Qu'enfin, il n'est pas non plus évident que la requérante disposerait d'un droit à obtenir de la citée qu'elle indique si elle est en contact avec des tiers pour conclure un contrat de licence ou si elle a déjà conclu un tel contrat ou qu'elle fournisse copie dudit contrat;

Qu'au vu des considérants qui précèdent, la requête de mesures superprovisionnelles sera rejetée;

Qu'un délai de dix jours dès la notification de la présente ordonnance sera imparti à la citée pour répondre à la requête de mesures provisionnelles (art. 265 al. 2 CPC);

Que la suite de la procédure sera réservée;

Que le sort des frais sera renvoyé à la décision finale (art. 104 al. 3 CPC).

* * * * *


PAR CES MOTIFS,
La Chambre civile :

Statuant sur mesures superprovisionnelles:

Rejette la requête de mesures superprovisionnelles formée par A______ SA à l'encontre de C______ SA le 24 juillet 2024.

Réserve le sort des frais de la présente décision.

Statuant préparatoirement :

Impartit à C______ SA un délai de 10 jours dès réception de la présente ordonnance pour répondre par écrit à la requête de mesures provisionnelles et produire ses pièces.
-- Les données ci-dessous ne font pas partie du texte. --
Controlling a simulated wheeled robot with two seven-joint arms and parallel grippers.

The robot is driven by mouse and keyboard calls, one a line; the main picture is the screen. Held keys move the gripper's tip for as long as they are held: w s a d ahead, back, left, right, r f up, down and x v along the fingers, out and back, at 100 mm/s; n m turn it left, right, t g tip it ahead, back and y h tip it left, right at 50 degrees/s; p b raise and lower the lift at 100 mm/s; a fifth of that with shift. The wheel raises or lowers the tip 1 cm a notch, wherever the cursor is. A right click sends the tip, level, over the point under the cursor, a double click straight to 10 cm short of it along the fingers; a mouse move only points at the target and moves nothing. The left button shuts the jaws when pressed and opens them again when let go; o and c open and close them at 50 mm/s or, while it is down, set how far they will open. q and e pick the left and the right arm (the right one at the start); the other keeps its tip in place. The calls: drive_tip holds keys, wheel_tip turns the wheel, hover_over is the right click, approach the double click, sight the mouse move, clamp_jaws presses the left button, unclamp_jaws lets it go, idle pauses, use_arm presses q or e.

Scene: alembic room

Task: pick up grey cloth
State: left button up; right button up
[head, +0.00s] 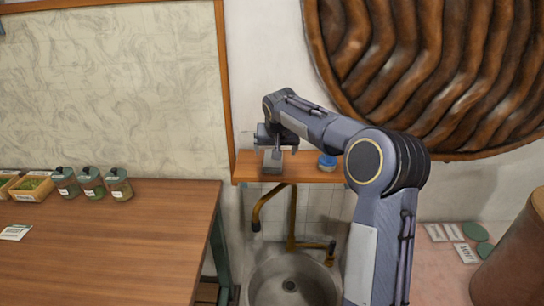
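A small grey item (271,166), which looks like the grey cloth, is on the wooden wall shelf (312,174) above the sink. My right arm reaches in from the lower right. Its gripper (276,149) points down over the shelf, right at the grey item. The two fingers look spread apart, one on each side of the item's upper part. I cannot tell whether they touch it. My left gripper is not in view.
A blue round item (327,162) is on the shelf, right of the gripper. A metal sink (268,280) and brass pipe (291,220) are below. A wooden table (110,240) at the left holds several lidded jars (92,182) and a crate (33,189). Its front is mostly clear.

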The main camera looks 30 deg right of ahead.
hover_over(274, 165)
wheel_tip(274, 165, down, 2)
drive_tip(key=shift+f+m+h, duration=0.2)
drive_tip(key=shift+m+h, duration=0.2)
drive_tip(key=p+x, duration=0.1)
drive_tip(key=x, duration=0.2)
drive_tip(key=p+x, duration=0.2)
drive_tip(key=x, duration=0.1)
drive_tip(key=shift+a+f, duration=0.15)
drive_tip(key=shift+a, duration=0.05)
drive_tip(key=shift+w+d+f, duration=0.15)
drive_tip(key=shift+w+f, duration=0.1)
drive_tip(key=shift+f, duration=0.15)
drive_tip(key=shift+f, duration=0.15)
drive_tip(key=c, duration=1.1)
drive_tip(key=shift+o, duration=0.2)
Réserve la suite de la procédure.

Siégeant :

Madame Pauline ERARD, présidente ad interim; Madame Sylvie DROIN, Monsieur Jean REYMOND, juges; Madame Sophie MARTINEZ, greffière.

 

 

 

 

 

 

 

 

 

 

 

 

 

 

 

 

 

Indication des voies de recours :

S'agissant de mesures superprovisionnelles, il n'y a pas de voie de recours au Tribunal fédéral (ATF 137 III 417 consid. 1.3.)